Entries taken from a collection:
:::

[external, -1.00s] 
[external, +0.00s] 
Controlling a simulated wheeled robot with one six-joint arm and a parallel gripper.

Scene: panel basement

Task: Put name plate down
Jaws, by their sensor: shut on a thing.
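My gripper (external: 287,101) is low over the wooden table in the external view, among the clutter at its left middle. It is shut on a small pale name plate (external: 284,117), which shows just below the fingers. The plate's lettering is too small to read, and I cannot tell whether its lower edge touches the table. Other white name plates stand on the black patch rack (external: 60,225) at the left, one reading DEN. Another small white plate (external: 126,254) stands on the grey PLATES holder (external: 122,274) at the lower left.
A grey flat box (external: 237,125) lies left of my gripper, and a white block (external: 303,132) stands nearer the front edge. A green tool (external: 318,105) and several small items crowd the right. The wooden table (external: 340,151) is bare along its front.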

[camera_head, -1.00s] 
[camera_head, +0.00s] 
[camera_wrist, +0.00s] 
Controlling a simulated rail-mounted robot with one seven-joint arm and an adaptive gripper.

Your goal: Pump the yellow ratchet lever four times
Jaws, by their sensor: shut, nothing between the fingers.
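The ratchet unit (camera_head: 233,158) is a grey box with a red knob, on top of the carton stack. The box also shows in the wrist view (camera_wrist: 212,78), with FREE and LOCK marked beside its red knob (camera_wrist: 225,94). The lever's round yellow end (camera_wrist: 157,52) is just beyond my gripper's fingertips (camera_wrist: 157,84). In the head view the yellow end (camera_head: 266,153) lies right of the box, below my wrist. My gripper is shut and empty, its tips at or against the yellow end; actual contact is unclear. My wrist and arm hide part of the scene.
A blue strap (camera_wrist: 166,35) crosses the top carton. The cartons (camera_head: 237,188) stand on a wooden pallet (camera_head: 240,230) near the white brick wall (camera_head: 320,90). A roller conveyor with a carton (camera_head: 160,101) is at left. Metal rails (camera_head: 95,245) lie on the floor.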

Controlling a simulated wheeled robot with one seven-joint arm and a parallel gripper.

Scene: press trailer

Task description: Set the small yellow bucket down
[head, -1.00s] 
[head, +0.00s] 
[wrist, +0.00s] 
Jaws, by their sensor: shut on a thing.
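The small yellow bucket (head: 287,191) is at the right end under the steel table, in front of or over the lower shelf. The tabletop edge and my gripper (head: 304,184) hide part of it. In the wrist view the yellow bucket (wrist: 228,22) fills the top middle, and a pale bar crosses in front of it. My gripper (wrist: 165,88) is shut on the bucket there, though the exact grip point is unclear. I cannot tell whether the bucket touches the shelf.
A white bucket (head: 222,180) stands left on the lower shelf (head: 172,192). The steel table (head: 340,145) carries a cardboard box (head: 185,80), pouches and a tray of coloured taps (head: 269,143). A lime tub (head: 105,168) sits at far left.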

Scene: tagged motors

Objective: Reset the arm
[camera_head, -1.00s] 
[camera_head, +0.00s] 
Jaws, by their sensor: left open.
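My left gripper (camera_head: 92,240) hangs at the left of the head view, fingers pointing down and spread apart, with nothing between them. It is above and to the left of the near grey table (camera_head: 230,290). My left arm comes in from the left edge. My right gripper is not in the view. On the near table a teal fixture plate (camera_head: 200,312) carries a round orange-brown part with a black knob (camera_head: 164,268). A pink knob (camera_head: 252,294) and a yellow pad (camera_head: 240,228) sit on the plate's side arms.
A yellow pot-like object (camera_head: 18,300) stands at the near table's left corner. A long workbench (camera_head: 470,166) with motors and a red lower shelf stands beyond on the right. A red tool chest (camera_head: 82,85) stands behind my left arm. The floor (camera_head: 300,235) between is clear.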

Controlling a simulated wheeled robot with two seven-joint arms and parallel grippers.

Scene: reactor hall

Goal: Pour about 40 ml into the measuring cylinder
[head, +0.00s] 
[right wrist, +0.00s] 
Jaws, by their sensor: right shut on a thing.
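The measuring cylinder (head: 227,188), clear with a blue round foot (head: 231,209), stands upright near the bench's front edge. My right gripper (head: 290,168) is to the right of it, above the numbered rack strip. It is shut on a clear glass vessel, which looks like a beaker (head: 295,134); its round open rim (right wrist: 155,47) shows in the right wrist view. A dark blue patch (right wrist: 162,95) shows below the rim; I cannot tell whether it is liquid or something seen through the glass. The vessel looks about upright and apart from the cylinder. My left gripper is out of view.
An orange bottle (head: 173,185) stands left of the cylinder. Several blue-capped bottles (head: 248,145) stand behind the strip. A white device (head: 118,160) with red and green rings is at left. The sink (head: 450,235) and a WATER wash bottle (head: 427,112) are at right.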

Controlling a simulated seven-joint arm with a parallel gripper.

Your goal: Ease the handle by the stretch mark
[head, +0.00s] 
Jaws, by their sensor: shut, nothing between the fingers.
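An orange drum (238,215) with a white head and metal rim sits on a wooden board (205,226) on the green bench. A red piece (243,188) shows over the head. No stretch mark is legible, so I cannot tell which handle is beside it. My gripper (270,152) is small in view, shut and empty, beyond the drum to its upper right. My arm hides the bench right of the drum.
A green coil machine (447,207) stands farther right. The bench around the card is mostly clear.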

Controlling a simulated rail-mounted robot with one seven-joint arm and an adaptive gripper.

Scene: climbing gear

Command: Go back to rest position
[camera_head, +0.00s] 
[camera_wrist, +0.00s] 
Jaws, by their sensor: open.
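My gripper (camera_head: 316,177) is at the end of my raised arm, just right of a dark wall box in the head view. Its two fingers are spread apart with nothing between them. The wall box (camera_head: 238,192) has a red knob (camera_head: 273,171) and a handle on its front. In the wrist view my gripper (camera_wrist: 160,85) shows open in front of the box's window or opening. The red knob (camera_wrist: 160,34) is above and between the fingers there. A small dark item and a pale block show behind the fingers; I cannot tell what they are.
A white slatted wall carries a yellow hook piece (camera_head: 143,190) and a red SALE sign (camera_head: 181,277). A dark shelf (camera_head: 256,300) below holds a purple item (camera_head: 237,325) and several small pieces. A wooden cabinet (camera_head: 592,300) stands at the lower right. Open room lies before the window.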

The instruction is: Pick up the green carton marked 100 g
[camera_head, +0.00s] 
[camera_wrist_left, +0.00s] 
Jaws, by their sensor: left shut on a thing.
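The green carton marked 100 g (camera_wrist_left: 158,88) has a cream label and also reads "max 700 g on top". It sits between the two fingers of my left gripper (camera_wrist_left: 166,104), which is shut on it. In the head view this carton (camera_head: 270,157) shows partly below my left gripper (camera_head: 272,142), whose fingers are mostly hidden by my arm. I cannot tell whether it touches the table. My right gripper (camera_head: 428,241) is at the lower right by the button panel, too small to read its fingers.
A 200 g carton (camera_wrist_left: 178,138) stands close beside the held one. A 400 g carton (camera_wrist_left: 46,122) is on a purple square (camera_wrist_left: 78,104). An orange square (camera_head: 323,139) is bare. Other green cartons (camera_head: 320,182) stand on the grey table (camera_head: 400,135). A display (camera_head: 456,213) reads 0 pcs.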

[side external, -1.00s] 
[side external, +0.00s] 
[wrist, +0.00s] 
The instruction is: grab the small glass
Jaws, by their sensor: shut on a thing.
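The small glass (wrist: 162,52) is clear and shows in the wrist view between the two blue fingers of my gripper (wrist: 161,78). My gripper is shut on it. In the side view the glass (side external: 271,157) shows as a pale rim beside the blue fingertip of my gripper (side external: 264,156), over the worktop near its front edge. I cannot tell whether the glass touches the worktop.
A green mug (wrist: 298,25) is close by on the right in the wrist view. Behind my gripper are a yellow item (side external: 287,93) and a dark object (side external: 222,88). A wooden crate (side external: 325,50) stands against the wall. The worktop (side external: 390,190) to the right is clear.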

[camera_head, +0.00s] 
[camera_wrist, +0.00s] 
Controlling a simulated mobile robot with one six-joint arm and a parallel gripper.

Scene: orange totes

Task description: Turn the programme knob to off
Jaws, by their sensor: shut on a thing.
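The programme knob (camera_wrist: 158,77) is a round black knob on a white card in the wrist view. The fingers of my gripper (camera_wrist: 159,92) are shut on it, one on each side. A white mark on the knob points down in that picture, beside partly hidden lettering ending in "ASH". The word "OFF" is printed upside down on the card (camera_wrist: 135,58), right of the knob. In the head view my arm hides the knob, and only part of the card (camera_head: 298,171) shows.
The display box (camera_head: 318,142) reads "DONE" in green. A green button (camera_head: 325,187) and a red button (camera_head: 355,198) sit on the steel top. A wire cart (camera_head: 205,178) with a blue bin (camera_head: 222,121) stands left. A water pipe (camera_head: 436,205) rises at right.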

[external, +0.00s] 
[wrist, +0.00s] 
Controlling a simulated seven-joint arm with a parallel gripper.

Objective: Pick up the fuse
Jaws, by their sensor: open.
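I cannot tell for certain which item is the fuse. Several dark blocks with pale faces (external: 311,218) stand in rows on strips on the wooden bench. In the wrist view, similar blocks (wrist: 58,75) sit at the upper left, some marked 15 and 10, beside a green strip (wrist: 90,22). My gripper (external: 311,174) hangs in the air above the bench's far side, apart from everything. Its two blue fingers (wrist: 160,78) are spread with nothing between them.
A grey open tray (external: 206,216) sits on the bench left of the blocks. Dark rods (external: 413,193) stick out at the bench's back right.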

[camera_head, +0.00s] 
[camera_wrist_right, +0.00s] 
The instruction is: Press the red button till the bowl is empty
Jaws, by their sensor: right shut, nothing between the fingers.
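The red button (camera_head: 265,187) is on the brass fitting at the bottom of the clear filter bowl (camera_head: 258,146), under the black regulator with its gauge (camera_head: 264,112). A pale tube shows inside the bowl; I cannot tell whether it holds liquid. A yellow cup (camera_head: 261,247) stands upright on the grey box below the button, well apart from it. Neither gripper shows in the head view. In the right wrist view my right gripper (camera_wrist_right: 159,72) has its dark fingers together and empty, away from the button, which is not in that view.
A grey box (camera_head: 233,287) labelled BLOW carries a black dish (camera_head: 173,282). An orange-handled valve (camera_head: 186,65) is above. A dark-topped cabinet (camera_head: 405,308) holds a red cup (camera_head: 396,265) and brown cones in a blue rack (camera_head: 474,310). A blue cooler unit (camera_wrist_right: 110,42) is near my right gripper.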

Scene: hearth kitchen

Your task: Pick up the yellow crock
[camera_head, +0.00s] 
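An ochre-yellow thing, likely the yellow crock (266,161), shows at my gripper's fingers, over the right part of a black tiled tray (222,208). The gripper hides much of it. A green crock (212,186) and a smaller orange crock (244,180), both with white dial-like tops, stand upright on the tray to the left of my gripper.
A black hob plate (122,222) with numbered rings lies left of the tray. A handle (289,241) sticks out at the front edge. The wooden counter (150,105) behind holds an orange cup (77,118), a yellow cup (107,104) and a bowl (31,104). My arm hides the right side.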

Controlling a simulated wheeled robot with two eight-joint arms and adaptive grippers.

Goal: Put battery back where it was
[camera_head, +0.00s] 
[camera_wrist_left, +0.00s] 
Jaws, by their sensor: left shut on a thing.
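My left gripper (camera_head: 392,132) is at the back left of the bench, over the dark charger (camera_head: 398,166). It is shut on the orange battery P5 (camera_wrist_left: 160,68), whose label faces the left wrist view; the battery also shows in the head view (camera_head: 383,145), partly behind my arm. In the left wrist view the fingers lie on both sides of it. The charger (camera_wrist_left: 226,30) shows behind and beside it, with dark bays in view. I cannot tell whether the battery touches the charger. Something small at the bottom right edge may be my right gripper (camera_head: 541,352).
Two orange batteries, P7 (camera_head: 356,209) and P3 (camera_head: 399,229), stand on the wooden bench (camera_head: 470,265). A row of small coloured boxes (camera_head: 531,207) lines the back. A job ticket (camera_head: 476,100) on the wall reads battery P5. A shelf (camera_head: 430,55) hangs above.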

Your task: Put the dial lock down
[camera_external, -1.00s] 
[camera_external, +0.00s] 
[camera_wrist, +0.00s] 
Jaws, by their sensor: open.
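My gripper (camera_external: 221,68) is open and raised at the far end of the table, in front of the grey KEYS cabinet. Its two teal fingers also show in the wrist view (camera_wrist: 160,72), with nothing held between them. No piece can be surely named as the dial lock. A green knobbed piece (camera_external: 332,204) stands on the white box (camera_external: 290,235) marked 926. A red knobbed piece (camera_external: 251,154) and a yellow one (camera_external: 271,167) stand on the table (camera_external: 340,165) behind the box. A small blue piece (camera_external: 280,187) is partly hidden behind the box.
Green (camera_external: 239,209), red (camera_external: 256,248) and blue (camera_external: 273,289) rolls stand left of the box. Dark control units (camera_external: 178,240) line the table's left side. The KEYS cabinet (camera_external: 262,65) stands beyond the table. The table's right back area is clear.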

:::

* TASK TO COMPLETE
Going through the lines above one by one, tally those with the word "Your" and give only the total.

* WRITTEN ANSWER
4